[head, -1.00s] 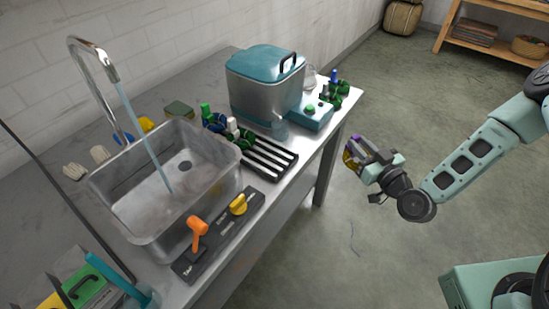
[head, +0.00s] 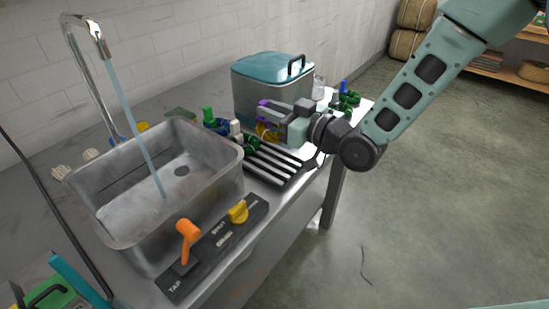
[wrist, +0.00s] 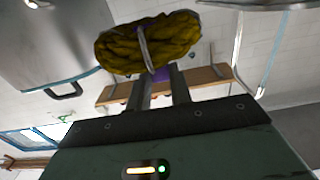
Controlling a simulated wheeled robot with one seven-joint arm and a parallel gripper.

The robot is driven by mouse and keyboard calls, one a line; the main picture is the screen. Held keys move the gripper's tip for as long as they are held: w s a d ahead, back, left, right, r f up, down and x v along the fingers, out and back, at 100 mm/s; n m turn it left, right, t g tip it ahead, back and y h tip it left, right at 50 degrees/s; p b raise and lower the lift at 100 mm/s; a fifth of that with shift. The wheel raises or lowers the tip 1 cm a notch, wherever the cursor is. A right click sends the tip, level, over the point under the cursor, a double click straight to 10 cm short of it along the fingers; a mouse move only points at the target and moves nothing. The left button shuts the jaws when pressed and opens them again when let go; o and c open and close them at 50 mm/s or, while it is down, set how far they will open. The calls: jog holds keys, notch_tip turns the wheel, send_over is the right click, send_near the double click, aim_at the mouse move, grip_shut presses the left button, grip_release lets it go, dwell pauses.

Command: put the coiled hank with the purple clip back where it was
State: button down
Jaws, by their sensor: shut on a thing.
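The coiled hank (head: 266,132) is yellow and carries a purple clip (head: 263,103). My gripper (head: 281,113) is shut on it and holds it above the slatted drying rack (head: 280,166), in front of the steel bin. In the wrist view the olive-yellow hank (wrist: 125,45) sits beyond the fingertips (wrist: 160,82), with a little of the purple clip (wrist: 162,75) between them. On the left part of the rack are a blue hank with a green clip (head: 208,115) and a green hank with a white clip (head: 235,127). My gripper hides part of the rack's right side.
The teal-lidded steel bin (head: 258,78) stands behind my gripper. More clipped hanks (head: 348,100) lie at the counter's far right. The steel sink (head: 120,225) with running water is at left. An orange tap lever (head: 187,238) and yellow knob (head: 238,211) stand up from the front panel.

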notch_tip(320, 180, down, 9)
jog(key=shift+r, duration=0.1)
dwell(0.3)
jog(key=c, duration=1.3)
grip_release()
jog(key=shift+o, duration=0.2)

■ ■ ■ ■

Extract the full listing above verbatim; pictures are to be left out of the copy.

▸ Result of this exercise:
[head, -1.00s] 
[head, +0.00s] 
[wrist, +0.00s] 
Controlling a simulated wheeled robot with one seven-joint arm and a parallel gripper.

The robot is driven by mouse and keyboard calls, one a line; the main picture is the screen. Held keys move the gripper's tip for as long as they are held: w s a d ahead, back, left, right, r f up, down and x v along the fingers, out and back, at 100 mm/s; n m turn it left, right, t g tip it ahead, back and y h tip it left, right at 50 degrees/s; p b raise and lower the lift at 100 mm/s; a fifth of that with shift. The wheel raises or lowers the tip 1 cm a notch, wherever the cursor is. A right click sends the tip, level, over the point under the cursor, a double click straight to 10 cm short of it along the fingers; a mouse move only points at the target and moves nothing. The left button shuts the jaws when pressed and opens them again when let go; o and c open and close them at 50 mm/s or, while it is down, set how far they will open. The calls: jog holds keys, notch_tip turns the wheel, send_over is the right click, send_near the double click, aim_at the mouse move, grip_shut presses the left button, grip_release lets it go, dwell pauses.

Command: put the coiled hank with the purple clip back where it was
State: button down
Jaws, by their sensor: shut on a thing.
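The coiled hank (head: 266,132) is yellow and carries a purple clip (head: 263,103). My gripper (head: 281,113) is shut on it and holds it above the slatted drying rack (head: 280,166), in front of the steel bin. In the wrist view the olive-yellow hank (wrist: 125,45) sits beyond the fingertips (wrist: 160,82), with a little of the purple clip (wrist: 162,75) between them. On the left part of the rack are a blue hank with a green clip (head: 208,115) and a green hank with a white clip (head: 235,127). My gripper hides part of the rack's right side.
The teal-lidded steel bin (head: 258,78) stands behind my gripper. More clipped hanks (head: 348,100) lie at the counter's far right. The steel sink (head: 120,225) with running water is at left. An orange tap lever (head: 187,238) and yellow knob (head: 238,211) stand up from the front panel.

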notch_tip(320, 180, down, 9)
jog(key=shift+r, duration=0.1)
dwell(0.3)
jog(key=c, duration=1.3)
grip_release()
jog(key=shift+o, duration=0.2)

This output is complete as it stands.